EXERCISE AIM:
Everything from the line containing "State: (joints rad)" to the line containing "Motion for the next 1", both lines included, must be copied exactly; nothing else should be.

Dataset entries:
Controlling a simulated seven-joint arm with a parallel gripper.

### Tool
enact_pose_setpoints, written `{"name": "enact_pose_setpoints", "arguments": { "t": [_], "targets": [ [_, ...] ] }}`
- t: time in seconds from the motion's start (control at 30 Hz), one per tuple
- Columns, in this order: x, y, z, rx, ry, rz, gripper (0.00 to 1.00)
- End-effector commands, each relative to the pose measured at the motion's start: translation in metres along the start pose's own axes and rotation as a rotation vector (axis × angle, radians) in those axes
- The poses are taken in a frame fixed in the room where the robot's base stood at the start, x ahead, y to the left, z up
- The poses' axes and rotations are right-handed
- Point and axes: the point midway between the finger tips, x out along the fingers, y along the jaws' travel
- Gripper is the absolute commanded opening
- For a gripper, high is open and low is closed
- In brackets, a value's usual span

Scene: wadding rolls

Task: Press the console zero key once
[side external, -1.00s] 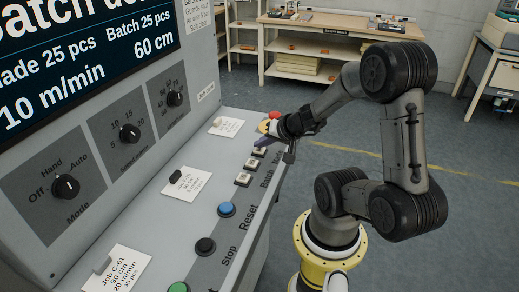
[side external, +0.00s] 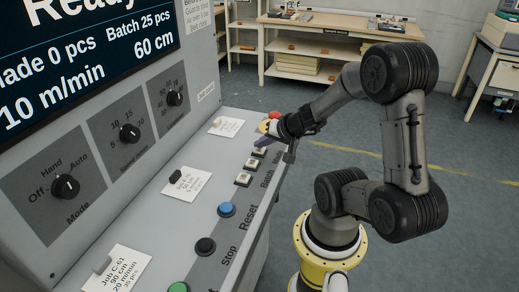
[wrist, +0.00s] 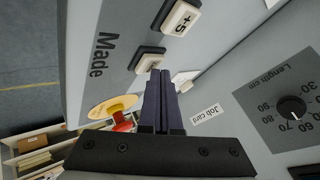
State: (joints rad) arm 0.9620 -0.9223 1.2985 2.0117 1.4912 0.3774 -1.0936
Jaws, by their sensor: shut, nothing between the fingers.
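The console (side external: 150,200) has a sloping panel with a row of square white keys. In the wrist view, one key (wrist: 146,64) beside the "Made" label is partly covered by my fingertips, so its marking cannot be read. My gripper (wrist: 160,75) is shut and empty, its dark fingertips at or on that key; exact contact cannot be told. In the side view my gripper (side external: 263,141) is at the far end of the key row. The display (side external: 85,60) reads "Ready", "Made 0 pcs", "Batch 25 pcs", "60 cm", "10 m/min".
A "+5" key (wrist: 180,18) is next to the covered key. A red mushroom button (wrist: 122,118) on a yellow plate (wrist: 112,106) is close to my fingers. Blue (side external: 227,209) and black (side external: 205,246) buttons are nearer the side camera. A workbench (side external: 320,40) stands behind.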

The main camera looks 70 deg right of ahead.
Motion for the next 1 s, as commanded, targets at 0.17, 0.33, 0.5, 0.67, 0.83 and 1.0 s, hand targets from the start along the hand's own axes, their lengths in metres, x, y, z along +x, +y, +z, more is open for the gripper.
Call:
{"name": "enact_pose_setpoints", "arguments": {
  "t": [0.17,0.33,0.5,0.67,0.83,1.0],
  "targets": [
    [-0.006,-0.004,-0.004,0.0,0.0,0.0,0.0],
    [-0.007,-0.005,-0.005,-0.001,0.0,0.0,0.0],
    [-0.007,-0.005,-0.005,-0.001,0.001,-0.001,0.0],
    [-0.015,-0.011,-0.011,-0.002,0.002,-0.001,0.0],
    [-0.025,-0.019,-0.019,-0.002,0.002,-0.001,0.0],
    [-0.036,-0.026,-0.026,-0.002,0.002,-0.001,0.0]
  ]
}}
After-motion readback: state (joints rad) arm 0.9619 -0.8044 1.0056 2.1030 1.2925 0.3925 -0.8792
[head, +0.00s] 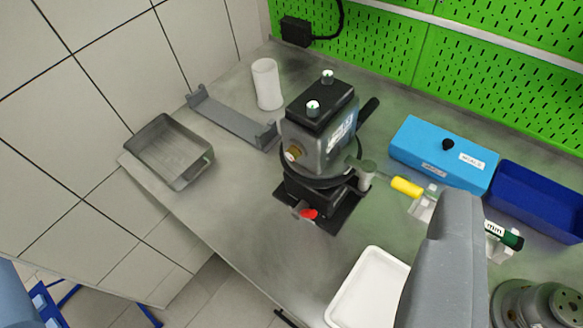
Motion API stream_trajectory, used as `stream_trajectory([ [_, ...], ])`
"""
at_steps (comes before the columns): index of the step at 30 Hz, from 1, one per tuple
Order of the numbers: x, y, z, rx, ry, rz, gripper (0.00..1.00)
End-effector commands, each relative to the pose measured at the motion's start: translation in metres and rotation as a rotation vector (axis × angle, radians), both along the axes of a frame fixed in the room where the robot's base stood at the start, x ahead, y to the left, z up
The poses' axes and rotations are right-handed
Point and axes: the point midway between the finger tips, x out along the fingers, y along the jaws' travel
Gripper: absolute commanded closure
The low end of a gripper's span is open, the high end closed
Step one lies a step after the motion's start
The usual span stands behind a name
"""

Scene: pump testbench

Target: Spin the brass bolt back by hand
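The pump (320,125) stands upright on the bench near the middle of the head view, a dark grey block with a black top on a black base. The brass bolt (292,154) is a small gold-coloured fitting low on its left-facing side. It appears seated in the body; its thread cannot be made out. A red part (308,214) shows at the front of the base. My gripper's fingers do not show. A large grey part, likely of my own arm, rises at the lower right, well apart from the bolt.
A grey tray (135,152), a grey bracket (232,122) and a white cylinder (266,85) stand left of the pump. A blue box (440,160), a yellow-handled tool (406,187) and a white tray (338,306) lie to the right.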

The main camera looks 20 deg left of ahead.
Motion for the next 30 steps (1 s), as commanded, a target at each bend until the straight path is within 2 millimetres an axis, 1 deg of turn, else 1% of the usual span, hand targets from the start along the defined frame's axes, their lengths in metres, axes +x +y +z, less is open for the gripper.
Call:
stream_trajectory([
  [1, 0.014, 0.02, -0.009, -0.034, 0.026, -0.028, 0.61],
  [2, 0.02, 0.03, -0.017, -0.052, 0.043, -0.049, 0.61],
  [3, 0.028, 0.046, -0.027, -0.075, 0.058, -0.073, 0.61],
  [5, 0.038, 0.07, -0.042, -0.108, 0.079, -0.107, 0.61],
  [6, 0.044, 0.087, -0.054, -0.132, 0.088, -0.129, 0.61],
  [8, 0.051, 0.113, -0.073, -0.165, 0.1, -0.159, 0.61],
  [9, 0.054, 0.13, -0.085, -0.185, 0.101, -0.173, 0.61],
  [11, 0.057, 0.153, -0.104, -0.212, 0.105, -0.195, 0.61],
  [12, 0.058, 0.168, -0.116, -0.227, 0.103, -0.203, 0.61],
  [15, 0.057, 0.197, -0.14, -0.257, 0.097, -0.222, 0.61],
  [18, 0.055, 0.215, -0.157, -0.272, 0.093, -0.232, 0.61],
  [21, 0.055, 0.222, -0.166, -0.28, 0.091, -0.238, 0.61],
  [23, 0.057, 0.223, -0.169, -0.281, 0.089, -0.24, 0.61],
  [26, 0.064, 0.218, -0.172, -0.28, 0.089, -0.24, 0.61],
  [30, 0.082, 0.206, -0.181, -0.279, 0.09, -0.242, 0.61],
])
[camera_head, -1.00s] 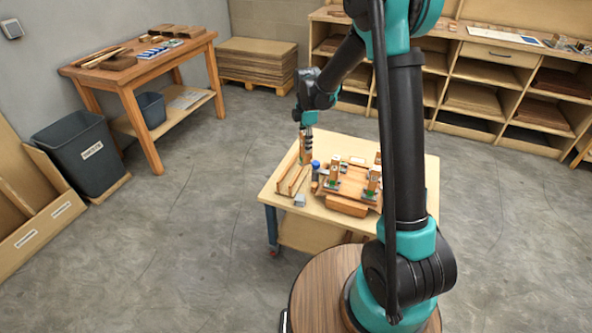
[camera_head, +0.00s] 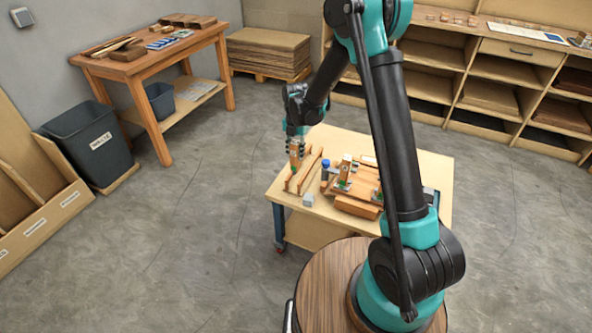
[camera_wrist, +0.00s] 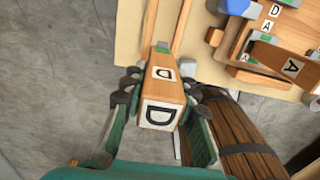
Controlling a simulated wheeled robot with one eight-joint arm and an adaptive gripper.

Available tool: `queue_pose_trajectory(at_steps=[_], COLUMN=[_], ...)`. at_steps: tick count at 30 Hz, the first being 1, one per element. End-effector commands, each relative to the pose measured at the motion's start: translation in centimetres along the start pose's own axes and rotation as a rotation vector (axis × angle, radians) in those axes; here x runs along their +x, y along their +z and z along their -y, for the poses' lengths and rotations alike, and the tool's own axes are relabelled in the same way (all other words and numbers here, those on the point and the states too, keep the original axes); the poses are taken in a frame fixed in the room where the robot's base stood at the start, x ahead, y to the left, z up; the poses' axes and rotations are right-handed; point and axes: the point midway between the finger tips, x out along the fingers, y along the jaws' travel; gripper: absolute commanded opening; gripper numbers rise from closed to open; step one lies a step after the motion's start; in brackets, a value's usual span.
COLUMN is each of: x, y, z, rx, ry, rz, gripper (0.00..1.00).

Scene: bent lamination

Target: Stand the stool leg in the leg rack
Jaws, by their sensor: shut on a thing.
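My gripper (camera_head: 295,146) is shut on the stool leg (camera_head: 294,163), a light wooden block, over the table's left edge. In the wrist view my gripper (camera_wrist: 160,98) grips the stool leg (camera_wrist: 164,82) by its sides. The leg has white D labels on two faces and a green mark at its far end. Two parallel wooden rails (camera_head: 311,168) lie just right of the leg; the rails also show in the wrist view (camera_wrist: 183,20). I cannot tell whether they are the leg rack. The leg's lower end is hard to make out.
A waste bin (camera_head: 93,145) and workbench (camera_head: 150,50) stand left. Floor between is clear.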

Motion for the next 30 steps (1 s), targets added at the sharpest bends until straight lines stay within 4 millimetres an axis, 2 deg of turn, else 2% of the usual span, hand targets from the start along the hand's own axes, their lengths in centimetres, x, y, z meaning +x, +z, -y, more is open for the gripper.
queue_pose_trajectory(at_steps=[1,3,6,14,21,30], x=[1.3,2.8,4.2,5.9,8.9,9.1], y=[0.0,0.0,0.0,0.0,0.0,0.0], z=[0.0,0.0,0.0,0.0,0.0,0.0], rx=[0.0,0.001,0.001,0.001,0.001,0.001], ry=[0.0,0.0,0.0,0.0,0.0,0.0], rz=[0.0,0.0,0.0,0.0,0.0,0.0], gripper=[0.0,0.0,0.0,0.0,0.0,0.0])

WRITTEN SOLUTION:
State: (joints rad) arm 0.9620 -0.9223 1.2985 2.0117 1.4912 0.3774 -1.0936
Jaws, by their sensor: shut, nothing between the fingers.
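The console (side external: 150,200) has a sloping panel with a row of square white keys. In the wrist view, one key (wrist: 146,64) beside the "Made" label is partly covered by my fingertips, so its marking cannot be read. My gripper (wrist: 160,75) is shut and empty, its dark fingertips at or on that key; exact contact cannot be told. In the side view my gripper (side external: 263,141) is at the far end of the key row. The display (side external: 85,60) reads "Ready", "Made 0 pcs", "Batch 25 pcs", "60 cm", "10 m/min".
A "+5" key (wrist: 180,18) is next to the covered key. A red mushroom button (wrist: 122,118) on a yellow plate (wrist: 112,106) is close to my fingers. Blue (side external: 227,209) and black (side external: 205,246) buttons are nearer the side camera. A workbench (side external: 320,40) stands behind.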

The main camera looks 70 deg right of ahead.
Motion for the next 1 s, as commanded, targets at 0.17, 0.33, 0.5, 0.67, 0.83 and 1.0 s, hand targets from the start along the hand's own axes, their lengths in metres, x, y, z along +x, +y, +z, more is open for the gripper.

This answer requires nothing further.